There was the spontaneity of a child in him, a carefree, happy child. When the mail came in the afternoon he would read the letters out with childlike zest, even if they were private. It was bhakti at its purest, though at the same time he sometimes spoke pure Advaita. Of course, ultimately bhakti and jnana merge; there can not be love without wisdom or wisdom without love.
When Papa laughed (which was very often) it used to bring on prolonged bouts of coughing ending in breathlessness. I was very concerned about this and had a strong foreboding. This proved only too justified a few months later when he suddenly expired in a fit of suffocation, as we were told by an eye-witness. How the devotees must have missed him! However, Mataji is still there. While I was there she was running the Ashram firmly but unobtrusively and with loving care. What struck me was her great modesty and genuine spirit of loving service, which she managed to instil into those around her. Ill as she was, one would see her folding the laundry of the visitors and doing endless jobs, big and small.
Finally something about Ram Nam, which was the very essence of the teaching of Ramdas. People were singing it, repeating it silently, writing it out, for hours together. Its purpose is to hold the mind to one thought so as to prevent it wandering.
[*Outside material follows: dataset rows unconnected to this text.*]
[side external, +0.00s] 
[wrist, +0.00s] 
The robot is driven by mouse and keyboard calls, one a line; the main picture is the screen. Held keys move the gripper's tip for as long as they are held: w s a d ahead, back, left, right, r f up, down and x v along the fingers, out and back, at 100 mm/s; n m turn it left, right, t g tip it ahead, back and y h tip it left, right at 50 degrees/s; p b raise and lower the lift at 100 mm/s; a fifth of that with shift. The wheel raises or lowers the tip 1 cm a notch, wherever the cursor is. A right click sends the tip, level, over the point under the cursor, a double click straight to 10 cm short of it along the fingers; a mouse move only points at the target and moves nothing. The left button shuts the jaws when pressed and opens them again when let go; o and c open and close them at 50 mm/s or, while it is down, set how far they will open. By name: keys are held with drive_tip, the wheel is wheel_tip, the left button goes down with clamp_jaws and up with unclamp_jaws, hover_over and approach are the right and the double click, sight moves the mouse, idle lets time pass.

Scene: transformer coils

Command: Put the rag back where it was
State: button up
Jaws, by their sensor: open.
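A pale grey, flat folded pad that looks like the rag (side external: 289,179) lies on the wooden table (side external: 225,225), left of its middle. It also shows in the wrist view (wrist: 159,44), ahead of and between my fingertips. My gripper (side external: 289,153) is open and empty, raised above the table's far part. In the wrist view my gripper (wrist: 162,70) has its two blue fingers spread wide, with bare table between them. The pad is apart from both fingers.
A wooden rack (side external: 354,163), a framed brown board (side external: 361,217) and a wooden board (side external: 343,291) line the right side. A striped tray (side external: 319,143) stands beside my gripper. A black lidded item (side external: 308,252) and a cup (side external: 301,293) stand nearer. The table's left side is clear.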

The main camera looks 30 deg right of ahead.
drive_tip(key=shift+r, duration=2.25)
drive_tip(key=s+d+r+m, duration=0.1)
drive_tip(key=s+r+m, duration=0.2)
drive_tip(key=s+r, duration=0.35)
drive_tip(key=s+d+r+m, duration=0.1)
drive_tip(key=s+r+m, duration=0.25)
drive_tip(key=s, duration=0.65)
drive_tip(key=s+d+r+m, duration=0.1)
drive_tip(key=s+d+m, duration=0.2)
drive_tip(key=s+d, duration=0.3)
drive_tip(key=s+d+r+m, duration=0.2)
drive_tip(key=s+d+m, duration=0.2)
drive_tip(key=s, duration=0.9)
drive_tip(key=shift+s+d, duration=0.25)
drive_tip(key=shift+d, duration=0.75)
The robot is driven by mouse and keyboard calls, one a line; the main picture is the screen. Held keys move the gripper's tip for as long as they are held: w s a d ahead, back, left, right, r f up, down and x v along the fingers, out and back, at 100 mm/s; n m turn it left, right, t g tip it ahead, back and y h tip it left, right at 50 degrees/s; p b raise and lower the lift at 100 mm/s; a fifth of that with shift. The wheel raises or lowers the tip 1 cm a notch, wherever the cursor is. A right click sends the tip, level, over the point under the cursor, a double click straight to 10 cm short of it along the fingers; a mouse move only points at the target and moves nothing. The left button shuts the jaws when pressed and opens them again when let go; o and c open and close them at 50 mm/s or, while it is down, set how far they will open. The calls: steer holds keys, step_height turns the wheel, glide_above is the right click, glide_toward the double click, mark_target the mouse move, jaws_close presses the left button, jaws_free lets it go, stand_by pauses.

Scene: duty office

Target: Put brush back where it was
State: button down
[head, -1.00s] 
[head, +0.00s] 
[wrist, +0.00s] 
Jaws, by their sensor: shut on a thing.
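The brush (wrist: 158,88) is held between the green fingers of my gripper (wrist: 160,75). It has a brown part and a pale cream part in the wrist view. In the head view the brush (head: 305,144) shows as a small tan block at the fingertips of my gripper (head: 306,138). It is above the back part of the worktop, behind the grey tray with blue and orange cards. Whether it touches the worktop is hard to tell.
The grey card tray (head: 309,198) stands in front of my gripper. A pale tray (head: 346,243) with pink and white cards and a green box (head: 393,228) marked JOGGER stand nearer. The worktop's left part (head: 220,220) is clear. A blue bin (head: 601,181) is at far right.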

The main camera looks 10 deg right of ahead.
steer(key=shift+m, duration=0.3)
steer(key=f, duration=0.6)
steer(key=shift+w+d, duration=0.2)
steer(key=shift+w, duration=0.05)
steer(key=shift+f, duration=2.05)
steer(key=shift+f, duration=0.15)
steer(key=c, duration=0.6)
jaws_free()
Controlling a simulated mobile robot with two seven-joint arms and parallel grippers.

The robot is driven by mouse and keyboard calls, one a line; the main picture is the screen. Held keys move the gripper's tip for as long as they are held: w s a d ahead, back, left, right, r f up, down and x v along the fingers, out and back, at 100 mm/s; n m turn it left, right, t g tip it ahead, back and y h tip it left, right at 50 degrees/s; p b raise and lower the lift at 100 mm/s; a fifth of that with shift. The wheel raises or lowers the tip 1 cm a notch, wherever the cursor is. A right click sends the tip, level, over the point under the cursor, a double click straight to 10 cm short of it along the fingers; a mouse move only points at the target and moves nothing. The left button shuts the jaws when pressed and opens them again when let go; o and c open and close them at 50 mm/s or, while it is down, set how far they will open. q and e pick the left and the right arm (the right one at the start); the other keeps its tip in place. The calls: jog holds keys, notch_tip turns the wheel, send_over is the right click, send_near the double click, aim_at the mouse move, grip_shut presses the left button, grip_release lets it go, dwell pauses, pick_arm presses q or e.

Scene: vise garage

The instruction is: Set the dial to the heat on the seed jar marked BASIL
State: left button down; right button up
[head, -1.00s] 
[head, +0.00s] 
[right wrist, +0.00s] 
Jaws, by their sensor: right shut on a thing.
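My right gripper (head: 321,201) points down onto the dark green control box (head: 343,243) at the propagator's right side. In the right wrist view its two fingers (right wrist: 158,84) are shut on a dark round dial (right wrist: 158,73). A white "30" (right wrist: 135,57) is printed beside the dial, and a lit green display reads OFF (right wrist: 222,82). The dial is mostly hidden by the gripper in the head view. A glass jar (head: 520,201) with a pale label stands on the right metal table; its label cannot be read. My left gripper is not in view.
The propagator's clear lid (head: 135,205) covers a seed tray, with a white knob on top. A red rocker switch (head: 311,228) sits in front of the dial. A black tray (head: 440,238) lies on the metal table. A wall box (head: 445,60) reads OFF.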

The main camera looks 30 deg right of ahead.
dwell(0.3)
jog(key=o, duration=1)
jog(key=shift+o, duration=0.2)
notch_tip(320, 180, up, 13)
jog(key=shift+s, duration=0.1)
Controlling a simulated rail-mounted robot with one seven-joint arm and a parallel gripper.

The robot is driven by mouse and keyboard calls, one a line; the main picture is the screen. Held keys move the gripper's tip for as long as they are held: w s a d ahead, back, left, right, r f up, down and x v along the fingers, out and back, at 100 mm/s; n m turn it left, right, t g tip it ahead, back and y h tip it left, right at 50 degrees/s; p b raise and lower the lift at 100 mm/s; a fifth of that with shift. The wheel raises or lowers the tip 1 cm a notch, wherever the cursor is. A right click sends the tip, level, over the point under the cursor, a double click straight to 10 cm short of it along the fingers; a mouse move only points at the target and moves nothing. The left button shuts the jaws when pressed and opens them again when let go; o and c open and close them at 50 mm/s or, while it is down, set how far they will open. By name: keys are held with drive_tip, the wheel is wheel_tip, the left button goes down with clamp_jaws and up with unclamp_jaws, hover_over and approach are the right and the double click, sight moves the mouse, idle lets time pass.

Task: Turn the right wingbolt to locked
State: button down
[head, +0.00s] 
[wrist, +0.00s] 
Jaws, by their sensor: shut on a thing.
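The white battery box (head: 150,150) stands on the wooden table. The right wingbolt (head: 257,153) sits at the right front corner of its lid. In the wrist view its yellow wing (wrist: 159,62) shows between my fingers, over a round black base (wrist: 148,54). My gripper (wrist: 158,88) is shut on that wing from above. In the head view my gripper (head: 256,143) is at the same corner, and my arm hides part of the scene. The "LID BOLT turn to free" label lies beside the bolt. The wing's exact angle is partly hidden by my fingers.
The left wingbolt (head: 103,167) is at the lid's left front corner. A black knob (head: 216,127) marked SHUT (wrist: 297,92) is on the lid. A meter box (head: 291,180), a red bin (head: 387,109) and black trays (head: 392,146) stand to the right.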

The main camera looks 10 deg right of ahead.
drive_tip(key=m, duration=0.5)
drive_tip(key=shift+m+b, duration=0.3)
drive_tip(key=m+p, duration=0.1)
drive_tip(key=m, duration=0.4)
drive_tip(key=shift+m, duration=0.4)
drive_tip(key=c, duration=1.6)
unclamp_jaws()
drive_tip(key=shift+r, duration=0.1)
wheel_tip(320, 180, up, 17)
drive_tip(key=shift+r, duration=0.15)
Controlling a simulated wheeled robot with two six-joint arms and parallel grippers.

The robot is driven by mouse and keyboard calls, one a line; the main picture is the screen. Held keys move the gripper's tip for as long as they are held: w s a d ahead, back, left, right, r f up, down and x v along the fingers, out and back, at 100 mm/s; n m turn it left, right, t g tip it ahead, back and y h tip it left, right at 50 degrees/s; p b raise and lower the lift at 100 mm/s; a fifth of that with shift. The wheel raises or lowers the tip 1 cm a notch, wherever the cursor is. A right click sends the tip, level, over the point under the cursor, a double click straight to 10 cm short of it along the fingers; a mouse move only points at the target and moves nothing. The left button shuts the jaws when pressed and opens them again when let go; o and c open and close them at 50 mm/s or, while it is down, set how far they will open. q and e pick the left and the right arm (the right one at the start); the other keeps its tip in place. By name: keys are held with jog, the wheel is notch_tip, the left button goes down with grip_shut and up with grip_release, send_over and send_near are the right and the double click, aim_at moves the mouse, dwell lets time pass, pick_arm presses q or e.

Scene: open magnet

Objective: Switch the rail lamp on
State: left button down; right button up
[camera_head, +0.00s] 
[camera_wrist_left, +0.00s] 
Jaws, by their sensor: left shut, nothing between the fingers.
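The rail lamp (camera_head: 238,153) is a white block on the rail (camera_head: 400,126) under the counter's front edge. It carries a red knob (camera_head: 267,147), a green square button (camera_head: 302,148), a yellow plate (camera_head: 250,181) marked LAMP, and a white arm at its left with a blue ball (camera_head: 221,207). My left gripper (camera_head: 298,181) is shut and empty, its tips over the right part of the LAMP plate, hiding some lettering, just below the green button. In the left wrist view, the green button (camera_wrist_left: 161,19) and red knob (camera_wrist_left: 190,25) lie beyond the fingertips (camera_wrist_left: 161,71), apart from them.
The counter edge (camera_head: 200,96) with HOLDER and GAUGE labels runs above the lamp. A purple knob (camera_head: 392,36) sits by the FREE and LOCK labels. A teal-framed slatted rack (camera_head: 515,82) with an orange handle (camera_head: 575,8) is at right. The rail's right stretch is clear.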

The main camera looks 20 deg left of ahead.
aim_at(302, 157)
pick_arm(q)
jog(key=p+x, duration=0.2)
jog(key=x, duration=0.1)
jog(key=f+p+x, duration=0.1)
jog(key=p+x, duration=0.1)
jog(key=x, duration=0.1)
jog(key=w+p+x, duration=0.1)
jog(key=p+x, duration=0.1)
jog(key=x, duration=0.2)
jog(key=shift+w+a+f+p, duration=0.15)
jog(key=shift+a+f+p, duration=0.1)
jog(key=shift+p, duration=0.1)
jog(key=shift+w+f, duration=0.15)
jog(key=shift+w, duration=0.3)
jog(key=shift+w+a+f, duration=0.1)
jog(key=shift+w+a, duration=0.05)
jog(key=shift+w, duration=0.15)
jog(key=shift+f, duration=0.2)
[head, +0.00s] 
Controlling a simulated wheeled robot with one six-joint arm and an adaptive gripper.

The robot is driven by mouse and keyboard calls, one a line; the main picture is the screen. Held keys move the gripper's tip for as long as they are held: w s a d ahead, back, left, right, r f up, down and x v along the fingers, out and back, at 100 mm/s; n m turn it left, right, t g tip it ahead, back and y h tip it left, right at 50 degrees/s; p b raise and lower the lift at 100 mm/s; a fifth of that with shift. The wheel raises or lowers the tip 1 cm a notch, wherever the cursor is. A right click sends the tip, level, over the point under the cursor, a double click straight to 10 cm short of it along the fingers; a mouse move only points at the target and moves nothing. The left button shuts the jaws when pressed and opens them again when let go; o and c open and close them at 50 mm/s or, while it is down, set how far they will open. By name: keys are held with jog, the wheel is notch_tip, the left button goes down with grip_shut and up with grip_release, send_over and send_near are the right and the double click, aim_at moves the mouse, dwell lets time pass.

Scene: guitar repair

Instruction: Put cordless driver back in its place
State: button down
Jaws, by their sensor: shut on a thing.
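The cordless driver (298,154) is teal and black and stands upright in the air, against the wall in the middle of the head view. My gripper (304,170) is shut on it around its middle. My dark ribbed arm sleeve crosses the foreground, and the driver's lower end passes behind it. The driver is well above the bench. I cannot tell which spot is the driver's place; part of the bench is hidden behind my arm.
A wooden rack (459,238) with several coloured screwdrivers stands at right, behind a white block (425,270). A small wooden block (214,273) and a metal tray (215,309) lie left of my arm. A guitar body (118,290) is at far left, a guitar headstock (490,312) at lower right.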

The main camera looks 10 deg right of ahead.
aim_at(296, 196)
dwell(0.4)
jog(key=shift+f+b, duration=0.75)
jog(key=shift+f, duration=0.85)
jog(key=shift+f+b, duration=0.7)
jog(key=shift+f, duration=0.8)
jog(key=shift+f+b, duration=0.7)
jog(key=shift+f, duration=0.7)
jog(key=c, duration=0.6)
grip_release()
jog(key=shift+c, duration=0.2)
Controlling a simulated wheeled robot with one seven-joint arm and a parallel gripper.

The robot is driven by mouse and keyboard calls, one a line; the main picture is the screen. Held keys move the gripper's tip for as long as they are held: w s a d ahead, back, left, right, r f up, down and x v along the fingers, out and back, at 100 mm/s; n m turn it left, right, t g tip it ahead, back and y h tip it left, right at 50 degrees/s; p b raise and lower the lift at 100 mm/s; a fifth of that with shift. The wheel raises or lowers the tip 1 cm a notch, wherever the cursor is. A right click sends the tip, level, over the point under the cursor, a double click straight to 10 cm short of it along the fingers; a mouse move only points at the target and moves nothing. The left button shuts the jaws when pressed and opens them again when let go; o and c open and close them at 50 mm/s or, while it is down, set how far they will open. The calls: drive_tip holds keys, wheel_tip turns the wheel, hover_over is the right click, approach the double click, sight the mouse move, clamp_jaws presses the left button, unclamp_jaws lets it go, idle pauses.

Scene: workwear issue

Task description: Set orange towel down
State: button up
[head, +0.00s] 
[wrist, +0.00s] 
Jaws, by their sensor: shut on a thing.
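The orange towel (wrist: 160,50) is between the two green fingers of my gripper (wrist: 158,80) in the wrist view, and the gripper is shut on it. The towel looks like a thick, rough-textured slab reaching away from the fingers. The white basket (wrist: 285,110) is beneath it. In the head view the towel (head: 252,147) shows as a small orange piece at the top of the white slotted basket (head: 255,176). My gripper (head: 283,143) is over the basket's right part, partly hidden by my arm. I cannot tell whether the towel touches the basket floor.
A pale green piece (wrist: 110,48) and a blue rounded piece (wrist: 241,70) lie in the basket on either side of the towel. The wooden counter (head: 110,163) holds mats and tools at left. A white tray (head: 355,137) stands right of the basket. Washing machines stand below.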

Mantras are not my way, but Papa explained that, even following some other way, the mantra can be used as a fan to make the flame burn brighter.
A strange thing happened in this connection. It must have been about the time that Swami Ramdas expired (about which we heard only several days later). I was making the pilgrimage round Arunachala. My mind was unsteady, so I remembered the mantra and what Papa had said about it and used it as a fan. At that moment it came to life for me. It was Papa himself merged in the mantra. There was that indescribable feeling of tenderness, nearness, all his goodness; he was there, all-pervading. Papa lives on in the mantra.